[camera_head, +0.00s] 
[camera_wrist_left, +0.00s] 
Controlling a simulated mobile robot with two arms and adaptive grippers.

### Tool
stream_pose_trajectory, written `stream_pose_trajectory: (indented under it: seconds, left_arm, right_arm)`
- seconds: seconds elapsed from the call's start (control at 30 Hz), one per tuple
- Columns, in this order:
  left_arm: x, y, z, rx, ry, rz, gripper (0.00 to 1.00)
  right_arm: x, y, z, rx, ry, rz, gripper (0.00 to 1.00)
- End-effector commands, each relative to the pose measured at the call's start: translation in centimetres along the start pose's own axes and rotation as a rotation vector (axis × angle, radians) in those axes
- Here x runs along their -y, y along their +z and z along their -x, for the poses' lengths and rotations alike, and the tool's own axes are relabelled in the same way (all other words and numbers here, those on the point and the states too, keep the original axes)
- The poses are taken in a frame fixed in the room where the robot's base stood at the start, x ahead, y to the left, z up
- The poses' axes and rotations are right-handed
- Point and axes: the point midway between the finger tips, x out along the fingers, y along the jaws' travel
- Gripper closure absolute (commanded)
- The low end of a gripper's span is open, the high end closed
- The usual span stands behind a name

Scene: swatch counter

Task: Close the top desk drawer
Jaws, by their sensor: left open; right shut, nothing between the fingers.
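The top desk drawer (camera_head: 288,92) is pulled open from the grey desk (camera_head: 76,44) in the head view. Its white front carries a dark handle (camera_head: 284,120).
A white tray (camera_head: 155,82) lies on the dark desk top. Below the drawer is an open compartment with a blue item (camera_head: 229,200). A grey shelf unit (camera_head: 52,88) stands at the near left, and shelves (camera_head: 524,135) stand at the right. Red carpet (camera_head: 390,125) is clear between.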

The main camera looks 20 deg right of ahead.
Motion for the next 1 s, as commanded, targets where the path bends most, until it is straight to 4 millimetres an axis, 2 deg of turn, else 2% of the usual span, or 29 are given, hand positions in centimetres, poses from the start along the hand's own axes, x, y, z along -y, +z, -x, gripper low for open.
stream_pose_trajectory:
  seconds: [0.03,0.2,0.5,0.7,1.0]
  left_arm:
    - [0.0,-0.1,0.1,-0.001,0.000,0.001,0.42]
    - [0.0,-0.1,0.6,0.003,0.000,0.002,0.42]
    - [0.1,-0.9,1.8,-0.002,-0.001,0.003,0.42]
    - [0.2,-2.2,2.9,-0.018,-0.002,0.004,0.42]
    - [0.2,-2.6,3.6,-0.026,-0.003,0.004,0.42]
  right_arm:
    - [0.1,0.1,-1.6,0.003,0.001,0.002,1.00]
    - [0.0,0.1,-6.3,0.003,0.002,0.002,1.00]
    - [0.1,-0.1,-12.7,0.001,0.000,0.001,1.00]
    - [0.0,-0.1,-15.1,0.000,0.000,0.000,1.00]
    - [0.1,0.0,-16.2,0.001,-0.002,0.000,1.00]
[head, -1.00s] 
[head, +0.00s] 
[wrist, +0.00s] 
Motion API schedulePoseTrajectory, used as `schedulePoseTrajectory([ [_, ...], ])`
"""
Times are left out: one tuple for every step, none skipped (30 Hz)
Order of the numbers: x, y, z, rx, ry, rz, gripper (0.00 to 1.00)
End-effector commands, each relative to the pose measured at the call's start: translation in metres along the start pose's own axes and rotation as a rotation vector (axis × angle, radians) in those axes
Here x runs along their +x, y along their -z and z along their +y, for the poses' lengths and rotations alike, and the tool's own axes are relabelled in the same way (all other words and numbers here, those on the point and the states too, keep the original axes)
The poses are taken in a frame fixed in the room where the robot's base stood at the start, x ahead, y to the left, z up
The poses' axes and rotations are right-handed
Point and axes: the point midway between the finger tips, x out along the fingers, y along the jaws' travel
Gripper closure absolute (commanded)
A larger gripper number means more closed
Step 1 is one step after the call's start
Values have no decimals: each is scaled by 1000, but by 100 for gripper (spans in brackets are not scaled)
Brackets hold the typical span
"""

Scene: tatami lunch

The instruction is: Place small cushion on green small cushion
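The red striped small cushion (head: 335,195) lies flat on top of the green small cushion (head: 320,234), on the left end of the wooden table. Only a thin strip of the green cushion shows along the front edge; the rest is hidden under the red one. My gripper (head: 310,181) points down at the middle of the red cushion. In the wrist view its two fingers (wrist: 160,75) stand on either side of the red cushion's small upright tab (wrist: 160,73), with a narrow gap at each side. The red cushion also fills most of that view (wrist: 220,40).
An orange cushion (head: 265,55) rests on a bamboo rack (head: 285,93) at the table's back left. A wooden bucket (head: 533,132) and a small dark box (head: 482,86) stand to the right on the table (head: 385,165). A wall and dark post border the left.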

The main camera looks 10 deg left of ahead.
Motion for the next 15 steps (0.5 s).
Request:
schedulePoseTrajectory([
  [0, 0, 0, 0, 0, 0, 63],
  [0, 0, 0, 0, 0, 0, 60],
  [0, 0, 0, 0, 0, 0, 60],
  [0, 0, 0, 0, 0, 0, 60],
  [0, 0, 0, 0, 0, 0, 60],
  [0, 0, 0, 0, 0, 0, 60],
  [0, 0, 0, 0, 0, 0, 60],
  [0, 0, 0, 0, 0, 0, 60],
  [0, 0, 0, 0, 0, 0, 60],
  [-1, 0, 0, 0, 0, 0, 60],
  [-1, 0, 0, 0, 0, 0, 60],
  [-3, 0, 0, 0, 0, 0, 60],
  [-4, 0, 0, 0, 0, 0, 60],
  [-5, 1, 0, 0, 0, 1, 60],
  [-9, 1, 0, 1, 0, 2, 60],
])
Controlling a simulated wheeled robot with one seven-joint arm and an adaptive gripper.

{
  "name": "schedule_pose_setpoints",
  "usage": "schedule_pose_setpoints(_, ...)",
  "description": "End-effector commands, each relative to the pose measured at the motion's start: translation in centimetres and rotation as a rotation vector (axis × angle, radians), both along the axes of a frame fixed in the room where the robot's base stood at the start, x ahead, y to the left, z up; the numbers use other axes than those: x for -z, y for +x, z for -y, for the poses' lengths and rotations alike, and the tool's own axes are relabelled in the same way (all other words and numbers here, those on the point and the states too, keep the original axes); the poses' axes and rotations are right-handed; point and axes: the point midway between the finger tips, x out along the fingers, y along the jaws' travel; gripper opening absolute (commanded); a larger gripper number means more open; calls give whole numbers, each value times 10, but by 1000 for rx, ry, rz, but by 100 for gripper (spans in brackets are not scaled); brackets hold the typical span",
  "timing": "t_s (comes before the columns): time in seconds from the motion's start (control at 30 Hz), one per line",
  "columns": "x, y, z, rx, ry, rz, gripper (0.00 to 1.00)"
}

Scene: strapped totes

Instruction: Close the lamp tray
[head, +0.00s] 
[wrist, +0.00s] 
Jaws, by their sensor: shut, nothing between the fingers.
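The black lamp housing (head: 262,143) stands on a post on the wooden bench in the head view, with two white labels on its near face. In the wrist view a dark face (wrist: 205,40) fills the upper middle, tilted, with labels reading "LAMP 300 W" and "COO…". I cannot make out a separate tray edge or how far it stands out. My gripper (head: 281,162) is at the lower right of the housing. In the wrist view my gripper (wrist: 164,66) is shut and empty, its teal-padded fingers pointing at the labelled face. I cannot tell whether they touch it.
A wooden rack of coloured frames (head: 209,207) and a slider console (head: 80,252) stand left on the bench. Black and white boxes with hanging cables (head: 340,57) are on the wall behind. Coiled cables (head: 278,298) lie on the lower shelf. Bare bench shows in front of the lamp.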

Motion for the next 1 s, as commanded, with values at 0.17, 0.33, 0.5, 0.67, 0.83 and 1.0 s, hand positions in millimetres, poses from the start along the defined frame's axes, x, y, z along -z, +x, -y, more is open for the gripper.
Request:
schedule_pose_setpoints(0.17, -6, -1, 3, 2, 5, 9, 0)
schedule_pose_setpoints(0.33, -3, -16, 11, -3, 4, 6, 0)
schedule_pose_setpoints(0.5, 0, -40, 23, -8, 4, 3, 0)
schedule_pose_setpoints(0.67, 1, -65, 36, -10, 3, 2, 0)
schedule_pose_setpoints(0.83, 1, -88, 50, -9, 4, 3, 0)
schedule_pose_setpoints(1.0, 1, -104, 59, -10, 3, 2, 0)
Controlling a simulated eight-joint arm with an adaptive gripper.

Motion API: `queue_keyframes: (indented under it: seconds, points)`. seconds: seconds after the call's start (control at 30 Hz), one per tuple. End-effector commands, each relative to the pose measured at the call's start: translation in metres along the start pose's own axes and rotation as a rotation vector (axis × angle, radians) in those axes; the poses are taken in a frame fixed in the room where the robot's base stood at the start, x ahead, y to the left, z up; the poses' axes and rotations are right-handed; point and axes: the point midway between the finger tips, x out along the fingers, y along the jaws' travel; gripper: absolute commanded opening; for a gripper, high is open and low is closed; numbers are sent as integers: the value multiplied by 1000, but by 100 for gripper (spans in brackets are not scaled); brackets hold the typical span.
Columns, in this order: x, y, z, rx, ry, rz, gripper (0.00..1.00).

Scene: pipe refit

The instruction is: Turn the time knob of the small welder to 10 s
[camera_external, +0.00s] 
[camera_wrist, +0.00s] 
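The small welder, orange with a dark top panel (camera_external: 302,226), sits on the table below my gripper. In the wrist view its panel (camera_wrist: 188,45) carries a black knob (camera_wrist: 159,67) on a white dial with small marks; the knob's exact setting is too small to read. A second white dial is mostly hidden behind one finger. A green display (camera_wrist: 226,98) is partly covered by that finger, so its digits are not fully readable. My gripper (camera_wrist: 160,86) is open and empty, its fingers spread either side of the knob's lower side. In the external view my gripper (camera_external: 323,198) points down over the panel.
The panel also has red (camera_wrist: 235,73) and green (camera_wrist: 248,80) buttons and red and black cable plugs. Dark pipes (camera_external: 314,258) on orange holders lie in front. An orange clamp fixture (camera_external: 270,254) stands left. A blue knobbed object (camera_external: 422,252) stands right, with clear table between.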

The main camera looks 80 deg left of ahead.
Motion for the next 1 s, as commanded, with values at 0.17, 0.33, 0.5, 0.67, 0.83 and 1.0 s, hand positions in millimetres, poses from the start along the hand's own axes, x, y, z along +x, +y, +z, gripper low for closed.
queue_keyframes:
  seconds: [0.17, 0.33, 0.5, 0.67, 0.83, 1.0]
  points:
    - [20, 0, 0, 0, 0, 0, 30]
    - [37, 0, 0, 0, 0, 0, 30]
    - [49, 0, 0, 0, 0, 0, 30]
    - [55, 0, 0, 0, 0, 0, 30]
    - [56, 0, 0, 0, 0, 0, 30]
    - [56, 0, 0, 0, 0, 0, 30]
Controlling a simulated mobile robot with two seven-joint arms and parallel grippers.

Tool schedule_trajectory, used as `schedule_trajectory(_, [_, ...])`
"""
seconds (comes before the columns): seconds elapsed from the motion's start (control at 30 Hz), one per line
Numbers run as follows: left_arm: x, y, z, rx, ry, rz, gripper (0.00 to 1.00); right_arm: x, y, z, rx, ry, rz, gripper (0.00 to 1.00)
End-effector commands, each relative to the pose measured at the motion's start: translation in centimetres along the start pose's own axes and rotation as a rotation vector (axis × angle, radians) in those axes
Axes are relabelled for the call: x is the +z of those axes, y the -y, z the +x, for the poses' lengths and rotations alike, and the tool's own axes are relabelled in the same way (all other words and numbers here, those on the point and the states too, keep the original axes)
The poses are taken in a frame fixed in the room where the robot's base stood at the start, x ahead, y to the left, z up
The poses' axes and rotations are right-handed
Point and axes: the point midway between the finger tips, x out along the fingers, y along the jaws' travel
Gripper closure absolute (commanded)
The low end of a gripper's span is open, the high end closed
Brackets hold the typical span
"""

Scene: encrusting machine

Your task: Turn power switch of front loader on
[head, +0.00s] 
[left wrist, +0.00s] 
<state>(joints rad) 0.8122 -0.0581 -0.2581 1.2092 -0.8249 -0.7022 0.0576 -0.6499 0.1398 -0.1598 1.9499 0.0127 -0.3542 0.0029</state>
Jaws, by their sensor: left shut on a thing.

____

- **TO BE DONE**: Repeat only what runs from the line holding "Tool schedule_trajectory, used" to the end of the data, keeping every line exactly as written, first and last included.

- **ANSWER TO THE TASK**:
Tool schedule_trajectory, used as `schedule_trajectory(_, [_, ...])`
"""
seconds (comes before the columns): seconds elapsed from the motion's start (control at 30 Hz), one per line
Numbers run as follows: left_arm: x, y, z, rx, ry, rz, gripper (0.00 to 1.00); right_arm: x, y, z, rx, ry, rz, gripper (0.00 to 1.00)
End-effector commands, each relative to the pose measured at the motion's start: translation in centimetres along the start pose's own axes and rotation as a rotation vector (axis × angle, radians) in those axes
Axes are relabelled for the call: x is the +z of those axes, y the -y, z the +x, for the poses' lengths and rotations alike, and the tool's own axes are relabelled in the same way (all other words and numbers here, those on the point and the states too, keep the original axes)
The poses are taken in a frame fixed in the room where the robot's base stood at the start, x ahead, y to the left, z up
The poses' axes and rotations are right-handed
Point and axes: the point midway between the finger tips, x out along the fingers, y along the jaws' travel
Gripper closure absolute (commanded)
The low end of a gripper's span is open, the high end closed
Brackets hold the typical span
"""

Scene: encrusting machine

Your task: Turn power switch of front loader on
[head, +0.00s] 
[left wrist, +0.00s] 
<state>(joints rad) 0.8122 -0.0581 -0.2581 1.2092 -0.8249 -0.7022 0.0576 -0.6499 0.1398 -0.1598 1.9499 0.0127 -0.3542 0.0029</state>
Jaws, by their sensor: left shut on a thing.

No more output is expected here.